La première question examinée par la Chambre criminelle était ainsi rédigée :
« Les dispositions des articles 380-16 et 380-17 du code de procédure pénale méconnaissent-elles le principe fondamental reconnu par les lois de la République selon lequel il appartient à un jury populaire de juger les crimes de droit commun ? »
Plus que juridique, cette question est philosophique et, comme telle, politique au sens le plus noble du terme.
C’est donc une vraie surprise de voir les hauts magistrats de l’ordre judiciaire l’accueillir sans réserve en relevant « qu'elle tend à ériger en principe fondamental reconnu par les lois de la République la participation des jurés au jugement des crimes de droit commun » et en décidant en conséquence de la renvoyer au Conseil Constitutionnel, rappelant au passage que ce principe a déjà été « évoqué » par les Sages dans leur décision n° 86-213 DC du 3 septembre 1986.

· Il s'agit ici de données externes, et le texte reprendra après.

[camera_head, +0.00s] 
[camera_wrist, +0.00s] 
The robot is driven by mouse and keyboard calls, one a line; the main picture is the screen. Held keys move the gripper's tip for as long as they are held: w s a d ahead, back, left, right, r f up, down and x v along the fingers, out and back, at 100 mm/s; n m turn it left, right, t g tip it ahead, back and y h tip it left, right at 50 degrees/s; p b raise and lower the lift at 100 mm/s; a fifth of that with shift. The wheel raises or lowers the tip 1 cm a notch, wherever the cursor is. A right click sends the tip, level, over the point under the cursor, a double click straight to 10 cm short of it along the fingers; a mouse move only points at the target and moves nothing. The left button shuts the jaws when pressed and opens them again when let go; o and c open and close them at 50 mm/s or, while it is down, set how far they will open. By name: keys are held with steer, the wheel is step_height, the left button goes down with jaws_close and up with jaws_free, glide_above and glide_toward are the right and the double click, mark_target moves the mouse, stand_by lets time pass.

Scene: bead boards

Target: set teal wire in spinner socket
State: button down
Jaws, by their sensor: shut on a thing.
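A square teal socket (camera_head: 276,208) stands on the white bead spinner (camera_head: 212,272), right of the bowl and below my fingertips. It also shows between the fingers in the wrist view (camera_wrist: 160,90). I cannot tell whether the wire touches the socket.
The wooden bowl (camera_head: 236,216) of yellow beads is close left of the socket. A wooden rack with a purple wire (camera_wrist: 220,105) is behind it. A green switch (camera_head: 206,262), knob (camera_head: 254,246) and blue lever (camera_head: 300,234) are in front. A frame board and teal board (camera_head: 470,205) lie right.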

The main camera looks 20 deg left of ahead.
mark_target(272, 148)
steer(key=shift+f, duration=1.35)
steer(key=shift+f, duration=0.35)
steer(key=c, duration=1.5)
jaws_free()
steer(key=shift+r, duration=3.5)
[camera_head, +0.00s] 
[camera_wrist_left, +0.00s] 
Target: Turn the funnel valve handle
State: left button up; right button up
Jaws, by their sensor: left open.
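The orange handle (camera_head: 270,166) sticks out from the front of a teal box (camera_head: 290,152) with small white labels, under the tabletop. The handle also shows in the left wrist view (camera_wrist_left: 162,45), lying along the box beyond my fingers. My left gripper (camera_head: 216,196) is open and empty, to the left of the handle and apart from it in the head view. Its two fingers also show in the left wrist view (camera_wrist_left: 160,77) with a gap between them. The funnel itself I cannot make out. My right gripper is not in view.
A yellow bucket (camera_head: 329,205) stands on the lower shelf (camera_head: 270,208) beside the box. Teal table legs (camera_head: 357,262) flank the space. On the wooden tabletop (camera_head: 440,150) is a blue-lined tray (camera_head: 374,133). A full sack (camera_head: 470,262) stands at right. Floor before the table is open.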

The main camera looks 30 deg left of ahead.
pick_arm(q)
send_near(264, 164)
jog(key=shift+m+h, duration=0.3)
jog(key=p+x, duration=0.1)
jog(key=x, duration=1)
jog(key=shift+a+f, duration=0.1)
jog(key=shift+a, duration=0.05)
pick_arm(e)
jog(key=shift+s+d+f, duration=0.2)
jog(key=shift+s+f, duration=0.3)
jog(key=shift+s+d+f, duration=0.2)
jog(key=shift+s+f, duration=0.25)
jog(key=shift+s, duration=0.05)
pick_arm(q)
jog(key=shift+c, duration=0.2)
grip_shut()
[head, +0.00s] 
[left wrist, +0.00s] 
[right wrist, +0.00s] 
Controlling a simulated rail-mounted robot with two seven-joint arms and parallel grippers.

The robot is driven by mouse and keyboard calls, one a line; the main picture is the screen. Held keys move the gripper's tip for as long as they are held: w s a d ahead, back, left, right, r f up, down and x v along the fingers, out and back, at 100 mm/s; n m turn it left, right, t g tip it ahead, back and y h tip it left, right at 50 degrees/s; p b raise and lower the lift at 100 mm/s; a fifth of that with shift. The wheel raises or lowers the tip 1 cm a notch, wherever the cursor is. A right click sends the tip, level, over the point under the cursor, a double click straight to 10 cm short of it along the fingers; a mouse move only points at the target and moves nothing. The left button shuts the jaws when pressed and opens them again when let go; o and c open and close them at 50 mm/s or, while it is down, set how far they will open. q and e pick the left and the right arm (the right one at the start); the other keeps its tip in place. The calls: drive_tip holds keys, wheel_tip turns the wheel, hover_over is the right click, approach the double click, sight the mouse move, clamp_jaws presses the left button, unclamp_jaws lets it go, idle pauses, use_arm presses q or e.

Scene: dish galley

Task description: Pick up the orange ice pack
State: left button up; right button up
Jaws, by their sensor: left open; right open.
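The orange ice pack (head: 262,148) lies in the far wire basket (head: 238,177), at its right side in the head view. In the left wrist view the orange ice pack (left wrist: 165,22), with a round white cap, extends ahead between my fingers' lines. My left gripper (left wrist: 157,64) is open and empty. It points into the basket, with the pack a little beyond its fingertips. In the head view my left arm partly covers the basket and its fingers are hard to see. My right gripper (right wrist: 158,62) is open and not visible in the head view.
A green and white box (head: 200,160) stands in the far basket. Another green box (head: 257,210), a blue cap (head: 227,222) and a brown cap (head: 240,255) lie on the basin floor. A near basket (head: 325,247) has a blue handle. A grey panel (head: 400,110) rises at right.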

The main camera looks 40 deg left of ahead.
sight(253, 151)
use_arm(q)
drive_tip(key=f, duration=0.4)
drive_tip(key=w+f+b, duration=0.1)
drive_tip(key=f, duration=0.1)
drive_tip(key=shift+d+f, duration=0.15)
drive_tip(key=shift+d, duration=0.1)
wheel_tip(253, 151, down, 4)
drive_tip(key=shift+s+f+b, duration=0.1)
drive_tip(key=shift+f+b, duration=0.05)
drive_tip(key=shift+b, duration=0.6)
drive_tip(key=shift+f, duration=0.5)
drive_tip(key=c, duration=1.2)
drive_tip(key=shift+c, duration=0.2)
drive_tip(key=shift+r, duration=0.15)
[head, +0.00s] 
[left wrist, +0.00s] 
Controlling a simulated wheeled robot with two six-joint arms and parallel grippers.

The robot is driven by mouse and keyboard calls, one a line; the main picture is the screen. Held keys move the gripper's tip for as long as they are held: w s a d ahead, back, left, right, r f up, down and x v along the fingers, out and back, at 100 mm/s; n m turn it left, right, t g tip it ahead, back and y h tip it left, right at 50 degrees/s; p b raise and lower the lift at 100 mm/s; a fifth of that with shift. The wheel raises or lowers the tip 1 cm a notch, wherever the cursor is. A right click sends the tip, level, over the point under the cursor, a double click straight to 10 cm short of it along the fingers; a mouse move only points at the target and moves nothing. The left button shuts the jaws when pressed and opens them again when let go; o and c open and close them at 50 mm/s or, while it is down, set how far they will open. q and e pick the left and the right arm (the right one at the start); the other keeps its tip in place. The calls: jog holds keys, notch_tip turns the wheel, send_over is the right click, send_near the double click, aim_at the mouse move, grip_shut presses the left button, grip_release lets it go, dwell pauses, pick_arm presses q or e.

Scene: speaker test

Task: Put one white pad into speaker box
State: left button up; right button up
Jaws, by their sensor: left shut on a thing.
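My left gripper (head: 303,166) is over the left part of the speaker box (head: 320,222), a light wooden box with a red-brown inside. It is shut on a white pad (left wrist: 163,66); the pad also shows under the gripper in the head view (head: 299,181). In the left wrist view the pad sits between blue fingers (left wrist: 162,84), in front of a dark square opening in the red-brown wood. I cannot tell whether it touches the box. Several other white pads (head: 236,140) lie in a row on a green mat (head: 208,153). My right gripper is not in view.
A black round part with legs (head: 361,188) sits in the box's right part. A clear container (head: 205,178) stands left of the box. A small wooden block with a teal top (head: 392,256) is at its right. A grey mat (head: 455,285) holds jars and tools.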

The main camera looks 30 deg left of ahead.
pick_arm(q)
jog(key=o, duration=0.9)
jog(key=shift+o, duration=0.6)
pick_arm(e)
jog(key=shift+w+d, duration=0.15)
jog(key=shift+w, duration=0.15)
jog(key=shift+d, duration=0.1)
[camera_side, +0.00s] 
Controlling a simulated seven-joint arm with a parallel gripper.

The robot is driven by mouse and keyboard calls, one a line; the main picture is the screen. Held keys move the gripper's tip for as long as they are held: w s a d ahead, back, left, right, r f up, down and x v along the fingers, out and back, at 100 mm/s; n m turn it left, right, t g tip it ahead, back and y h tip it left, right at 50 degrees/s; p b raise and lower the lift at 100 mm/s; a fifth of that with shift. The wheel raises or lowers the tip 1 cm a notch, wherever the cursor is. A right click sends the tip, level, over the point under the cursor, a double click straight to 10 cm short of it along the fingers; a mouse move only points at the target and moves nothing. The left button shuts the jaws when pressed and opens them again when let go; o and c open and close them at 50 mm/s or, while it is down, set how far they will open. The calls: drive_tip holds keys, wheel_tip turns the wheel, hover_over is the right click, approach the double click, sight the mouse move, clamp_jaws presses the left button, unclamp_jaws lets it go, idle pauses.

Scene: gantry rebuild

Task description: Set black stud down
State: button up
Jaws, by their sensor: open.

Un même accueil favorable est réservé par la Chambre Criminelle à trois autres questions ciblant l’atteinte au principe d’égalité devant la loi que porterait la création de la Cour Criminelle départementale. Les auteurs des questions mettent ainsi en avant les modalités du vote sur la culpabilité de l’accusé ou sur le prononcé de la peine maximale (à la majorité simple devant la Cour Criminelle départementale mais à celle des sept neuvièmes devant la Cour d’Assises) ou encore le fait que, pour un même crime puni de quinze ou vingt ans de réclusion criminelle, non commis en état de récidive, et relevant donc en principe de la Cour Criminelle départementale, un accusé peut comparaître devant la Cour d'Assises si l’un de ses co-accusés relève lui-même de cette juridiction.
Ici encore les hauts magistrats approuvent, en notant que « ces différences de traitement sont susceptibles de porter une atteinte excessive au principe d'égalité des citoyens devant la justice » et en renvoyant en conséquence les questions devant le Conseil Constitutionnel.
Lequel dira (à la majorité simple mais avec la voix prépondérante de son président en cas de partage !) si la Cour Criminelle Départementale est coupable des faits dont elle est accusée, ou s’il convient de l’acquitter.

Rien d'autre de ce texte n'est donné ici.